Paperback book shipped to your preferred address

Redeem a companion digital copy on all Print orders

Access this title in our online reader with advanced features

DRM FREE - Read whenever, wherever and however you want

Introduction to R for Business Intelligence

Chapter 1. Extract, Transform, and Load

Business may focus on profits and sales, but business intelligence (BI) focuses on data. Activities reliant on data require the business analyst to acquire it from diverse sources. The term Extract, Transform, and Load, commonly referred to as ETL, is a deliberate process to get, manipulate, and store data to meet business or analytic needs. ETL is the starting point for many business analytic projects. Poorly executed ETL may affect a business in the form of added cost and lost time to make decisions. This chapter covers the following four key topics:

Understanding big data in BI analytics
Extracting data from sources
Transforming data to fit analytic needs
Loading data into business systems for analysis

This chapter presents each ETL step within the context of the R computational environment. Each step is broken down into finer levels of detail and includes a variety of situations that business analysts encounter when executing BI in a big data business world.

Understanding big data in BI analytics

Before we begin describing the ETL process, consider its importance in business intelligence. CIO Magazine provides a popular and useful definition of BI (Mulcahy, 2007):

"Business intelligence, or BI, is an umbrella term that refers to a variety of software applications used to analyze an organization's raw data. BI as a discipline is made up of several related activities, including data mining, online analytical processing, querying and reporting."

Mulcahy captures the essence of this book, which presents solutions in R to walk you through the steps from data analytic techniques to communicating your results. The purpose of BI applications has changed over the last decade as big data challenges affect the business world in ways first experienced in the sciences decades ago.

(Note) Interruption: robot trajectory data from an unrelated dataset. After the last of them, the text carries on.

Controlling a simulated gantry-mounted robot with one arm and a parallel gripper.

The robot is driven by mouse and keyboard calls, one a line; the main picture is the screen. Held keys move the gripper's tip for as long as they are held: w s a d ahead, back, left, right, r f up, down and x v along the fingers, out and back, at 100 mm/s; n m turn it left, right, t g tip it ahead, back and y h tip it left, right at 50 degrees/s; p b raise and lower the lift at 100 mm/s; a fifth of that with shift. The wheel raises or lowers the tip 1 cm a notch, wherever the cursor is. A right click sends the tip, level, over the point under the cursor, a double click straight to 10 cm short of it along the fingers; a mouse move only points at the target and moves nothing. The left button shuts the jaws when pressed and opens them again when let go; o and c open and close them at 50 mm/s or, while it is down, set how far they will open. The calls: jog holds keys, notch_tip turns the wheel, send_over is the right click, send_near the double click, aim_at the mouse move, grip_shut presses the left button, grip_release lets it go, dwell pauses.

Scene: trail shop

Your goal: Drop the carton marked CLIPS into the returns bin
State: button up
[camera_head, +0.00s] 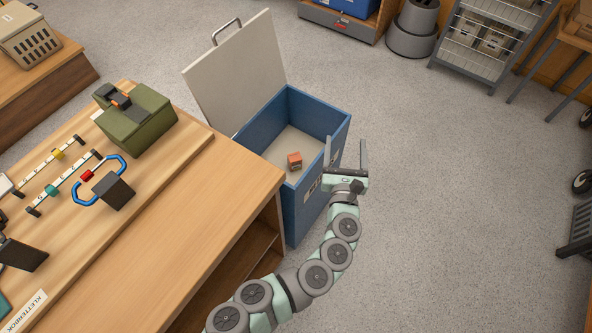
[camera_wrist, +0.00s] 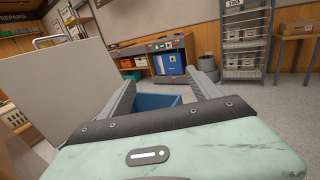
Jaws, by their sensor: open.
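The blue returns bin (camera_head: 312,205) stands on the floor at the end of the wooden counter. Its pale lid (camera_head: 237,75) is swung up and open at the far left side. A small orange-brown carton (camera_head: 294,160) lies inside on the bin's floor; its marking is too small to read. My gripper (camera_head: 346,150) is over the bin's right rim, with its fingers apart and nothing between them. In the wrist view my gripper (camera_wrist: 160,88) is also open and empty, with part of the blue bin (camera_wrist: 158,101) showing between the fingers.
The wooden counter (camera_head: 190,230) left of the bin carries a green box (camera_head: 137,118), a blue carabiner (camera_head: 75,192) and small dark blocks. A wire rack (camera_head: 480,55) and grey buckets (camera_head: 413,30) stand at the back.

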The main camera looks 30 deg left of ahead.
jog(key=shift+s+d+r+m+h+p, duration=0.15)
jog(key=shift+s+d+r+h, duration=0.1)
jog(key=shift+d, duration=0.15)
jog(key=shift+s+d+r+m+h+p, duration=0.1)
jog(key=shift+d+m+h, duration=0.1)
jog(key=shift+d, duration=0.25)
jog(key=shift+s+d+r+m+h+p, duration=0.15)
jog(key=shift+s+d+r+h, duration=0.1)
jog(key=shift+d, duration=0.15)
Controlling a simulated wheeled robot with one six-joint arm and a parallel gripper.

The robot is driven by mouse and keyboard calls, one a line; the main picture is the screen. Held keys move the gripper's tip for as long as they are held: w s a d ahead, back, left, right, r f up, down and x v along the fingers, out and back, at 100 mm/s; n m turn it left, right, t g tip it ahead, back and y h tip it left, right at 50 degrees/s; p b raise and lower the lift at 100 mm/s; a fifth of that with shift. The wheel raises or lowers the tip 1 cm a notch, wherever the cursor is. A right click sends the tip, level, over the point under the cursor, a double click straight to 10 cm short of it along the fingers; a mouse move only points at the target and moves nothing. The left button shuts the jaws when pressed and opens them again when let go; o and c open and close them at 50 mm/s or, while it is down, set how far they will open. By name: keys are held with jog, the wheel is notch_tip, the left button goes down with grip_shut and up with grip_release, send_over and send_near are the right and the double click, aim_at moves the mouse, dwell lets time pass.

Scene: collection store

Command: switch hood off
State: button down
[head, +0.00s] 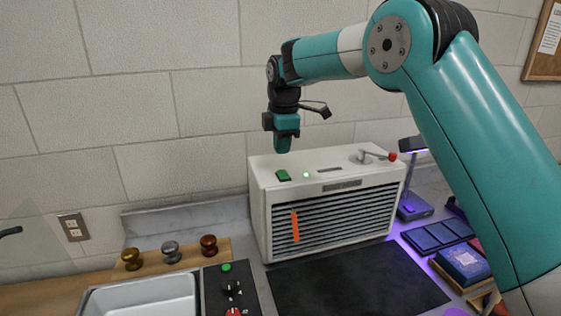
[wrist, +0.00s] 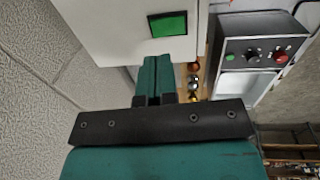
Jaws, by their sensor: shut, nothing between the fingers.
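The hood (head: 325,205) is a cream box with a dark louvred front, standing against the wall; its top also shows in the wrist view (wrist: 110,25). A green rocker switch (head: 283,175) sits at the left of its top, and it shows as a green rectangle in a dark frame in the wrist view (wrist: 168,25). A small green light (head: 306,175) beside the switch is lit. An orange strip (head: 295,226) hangs on the louvres. My gripper (head: 284,150) is shut and empty, pointing down above the hood's top near the switch. Its fingertips in the wrist view (wrist: 155,62) lie just short of the switch.
A lever with a red knob (head: 392,156) is on the hood's right top. A control box (head: 232,290) and a metal basin (head: 145,297) stand front left, with several knobs (head: 170,252) behind. A lit lamp (head: 413,180) stands right. A dark mat (head: 355,285) lies in front.

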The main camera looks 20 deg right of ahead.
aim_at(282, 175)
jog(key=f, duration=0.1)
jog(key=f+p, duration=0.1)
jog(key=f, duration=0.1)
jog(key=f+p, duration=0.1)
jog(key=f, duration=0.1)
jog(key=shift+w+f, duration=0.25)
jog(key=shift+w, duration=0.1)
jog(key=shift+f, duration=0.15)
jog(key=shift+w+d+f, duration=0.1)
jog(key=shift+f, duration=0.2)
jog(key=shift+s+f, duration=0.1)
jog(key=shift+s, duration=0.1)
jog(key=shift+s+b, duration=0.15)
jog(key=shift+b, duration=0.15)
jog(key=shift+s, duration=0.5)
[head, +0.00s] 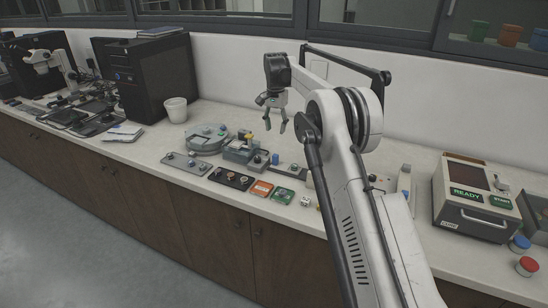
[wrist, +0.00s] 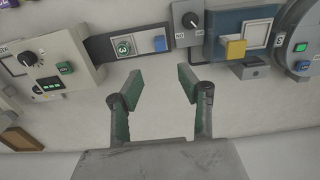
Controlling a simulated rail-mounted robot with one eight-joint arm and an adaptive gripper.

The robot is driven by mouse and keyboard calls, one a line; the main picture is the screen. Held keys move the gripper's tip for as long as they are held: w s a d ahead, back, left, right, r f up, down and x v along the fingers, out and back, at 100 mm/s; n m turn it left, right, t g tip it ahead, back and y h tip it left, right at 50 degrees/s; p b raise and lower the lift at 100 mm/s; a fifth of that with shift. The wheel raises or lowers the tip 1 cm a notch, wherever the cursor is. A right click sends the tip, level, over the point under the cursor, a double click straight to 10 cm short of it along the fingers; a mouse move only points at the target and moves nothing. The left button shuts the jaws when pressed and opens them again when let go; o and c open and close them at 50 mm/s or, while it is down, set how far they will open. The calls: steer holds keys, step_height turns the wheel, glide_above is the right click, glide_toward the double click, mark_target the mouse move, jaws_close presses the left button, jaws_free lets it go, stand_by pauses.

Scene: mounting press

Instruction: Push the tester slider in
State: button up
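What looks like the tester slider is a dark flat strip (wrist: 100,47) with a green round part marked 3 and a blue-and-pale square block. In the wrist view its left end meets a pale box (wrist: 54,65) with a knob and green lights, likely the tester. In the head view the strip (head: 291,171) lies on the counter, and my arm hides most of the box. My gripper (head: 276,127) is open and empty above the counter, behind the strip. In the wrist view my gripper's green-padded fingers (wrist: 158,80) are spread below the strip's block, not visibly touching anything.
A device marked READY and START (head: 475,198) stands at the right. A grey unit with a yellow block (wrist: 236,47) stands beside the strip's block end. Several small plates and pads, including an orange pad (head: 261,189), lie along the front. A black tower (head: 153,78) and white cup (head: 176,109) stand left.

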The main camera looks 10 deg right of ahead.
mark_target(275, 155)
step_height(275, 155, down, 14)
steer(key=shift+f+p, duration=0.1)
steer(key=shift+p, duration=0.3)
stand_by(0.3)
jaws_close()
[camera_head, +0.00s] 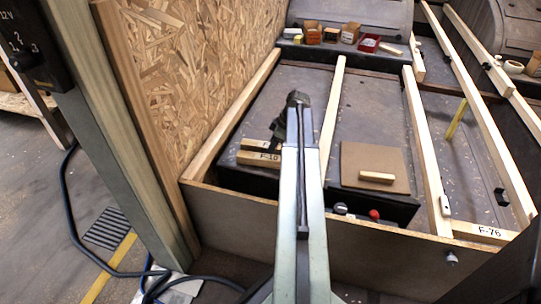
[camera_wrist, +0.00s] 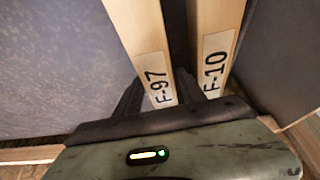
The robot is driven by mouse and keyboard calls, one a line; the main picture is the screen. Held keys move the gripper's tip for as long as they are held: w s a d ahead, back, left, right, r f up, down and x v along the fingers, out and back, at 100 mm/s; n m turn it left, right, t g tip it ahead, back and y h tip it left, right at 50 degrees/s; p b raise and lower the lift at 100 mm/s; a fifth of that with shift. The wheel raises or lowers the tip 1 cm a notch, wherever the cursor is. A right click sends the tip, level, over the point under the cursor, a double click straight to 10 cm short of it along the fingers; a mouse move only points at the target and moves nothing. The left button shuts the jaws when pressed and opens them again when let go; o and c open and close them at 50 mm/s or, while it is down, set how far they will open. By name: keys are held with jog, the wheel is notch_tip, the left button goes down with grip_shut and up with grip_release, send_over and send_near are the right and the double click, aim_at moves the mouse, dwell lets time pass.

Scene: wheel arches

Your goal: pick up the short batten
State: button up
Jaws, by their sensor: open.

You can find the term big data in many business settings. It appears in advertisements for boot camps, draws attendees to conferences, and perplexes business leaders. Arguably, the term is ill-defined. A 1998 presentation given by John Mashey, then the Chief Scientist of Silicon Graphics, is often cited as the document that introduced the term (Press, 2013). The impact of big data on business is undeniable, despite its elusive meaning. There is a general agreement on the following three characteristics of big data, called the 3Vs:

Volume: The size of datasets has grown from megabytes to petabytes
Velocity: The speed of data arrival has changed to near real time
Variety: The sources of data have grown from structured databases to unstructured ones, such as social media, websites, audio, and video

Together these three characteristics pose a growing challenge to the business community. Data is stored in facilities across a vast network of local servers or relational databases. Virtual software access it with cloud-based applications. BI applications have typically included static dashboards based on fixed measures using structured data. Big data changes the business by affording a competitive advantage to those who can extract value from the large and rapidly changing sources of diverse data.

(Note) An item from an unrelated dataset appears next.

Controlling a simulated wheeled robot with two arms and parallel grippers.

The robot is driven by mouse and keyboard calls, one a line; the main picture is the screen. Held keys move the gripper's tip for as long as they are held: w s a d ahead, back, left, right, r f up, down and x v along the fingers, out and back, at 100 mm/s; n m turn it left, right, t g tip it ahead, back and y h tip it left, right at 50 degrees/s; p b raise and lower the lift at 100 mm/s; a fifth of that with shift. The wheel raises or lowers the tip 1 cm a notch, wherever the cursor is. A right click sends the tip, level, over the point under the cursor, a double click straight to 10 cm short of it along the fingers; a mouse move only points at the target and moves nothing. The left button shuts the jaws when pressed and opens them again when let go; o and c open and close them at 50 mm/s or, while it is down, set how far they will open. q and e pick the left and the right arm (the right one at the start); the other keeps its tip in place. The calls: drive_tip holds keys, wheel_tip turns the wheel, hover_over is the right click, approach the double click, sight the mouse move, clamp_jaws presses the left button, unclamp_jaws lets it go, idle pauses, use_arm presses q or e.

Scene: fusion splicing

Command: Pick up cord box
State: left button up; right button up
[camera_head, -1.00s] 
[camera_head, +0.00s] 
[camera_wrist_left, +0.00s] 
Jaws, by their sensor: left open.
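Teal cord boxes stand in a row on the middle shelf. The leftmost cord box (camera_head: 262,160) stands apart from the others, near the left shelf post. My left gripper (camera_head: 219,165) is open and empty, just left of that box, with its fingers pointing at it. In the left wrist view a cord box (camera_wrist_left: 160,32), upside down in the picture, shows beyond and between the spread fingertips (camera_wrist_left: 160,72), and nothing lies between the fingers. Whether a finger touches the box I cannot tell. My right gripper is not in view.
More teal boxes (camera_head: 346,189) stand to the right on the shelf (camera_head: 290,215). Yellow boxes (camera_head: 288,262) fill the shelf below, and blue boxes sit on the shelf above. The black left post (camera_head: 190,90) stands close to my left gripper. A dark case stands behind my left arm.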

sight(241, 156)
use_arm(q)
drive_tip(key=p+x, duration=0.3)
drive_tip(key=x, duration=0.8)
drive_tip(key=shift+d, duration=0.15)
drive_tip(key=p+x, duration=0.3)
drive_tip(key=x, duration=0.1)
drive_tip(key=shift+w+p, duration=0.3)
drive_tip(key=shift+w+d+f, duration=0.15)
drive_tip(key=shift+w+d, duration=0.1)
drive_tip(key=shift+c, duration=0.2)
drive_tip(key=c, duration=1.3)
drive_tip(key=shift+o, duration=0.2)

Today, people ask business analysts, what is going to happen? To answer this type of question, a business needs tools and processes to tap into the growing stream of data. Often this data will not fit into the existing databases without transformation. The continual need to acquire data requires a structured ETL approach to wrangle the unstructured nature of modern data. As you read this chapter, think about how companies may benefit from using the techniques presented, even when they are less complex than big data.

Note

Use case: Bike Sharing, LLC

You will begin your exploration of BI and analytics through the lens of a fictional business called Bike Sharing, LLC. The company operates and maintains a fleet of publically rental bikes in the Washington D.C. metropolitan area. Their customers are typically from the urban area, including people from business, government, and universities. Customers enjoy the convenience of finding bikes easily within a network of bike-sharing stations throughout the city. Renters may rent a bicycle at one location and leave it at another station.Bike Sharing, LLC started operations in 2011, and has enjoyed continued growth. They quickly established a BI group to keep track of the data collected about transactions, customers, and factors related to rentals, such as weather, holidays, and times of day. In 2014, they began to understand how they might use open source datasets to guide decisions regarding sales, operations, and advertising. In 2015, they expanded their BI talent pool with business analysts experienced with R and statistical methods that could use Bike Sharing data in new ways.

You joined Bike Sharing just a few months ago. You have a basic understanding of R from the many courses and tutorials that you used to expand your skills. You are working with a good group that has a diverse skillset, including programming, databases, and business knowledge. The first data you have been given is bike rental data covering the two-year period from Jan 1, 2011 to Dec 31, 2012 (Kaggle, 2014). You can download this same Ch1_bike_sharing_data.csv file from the book's website at http://jgendron.github.io/com.packtpub.intro.r.bi/.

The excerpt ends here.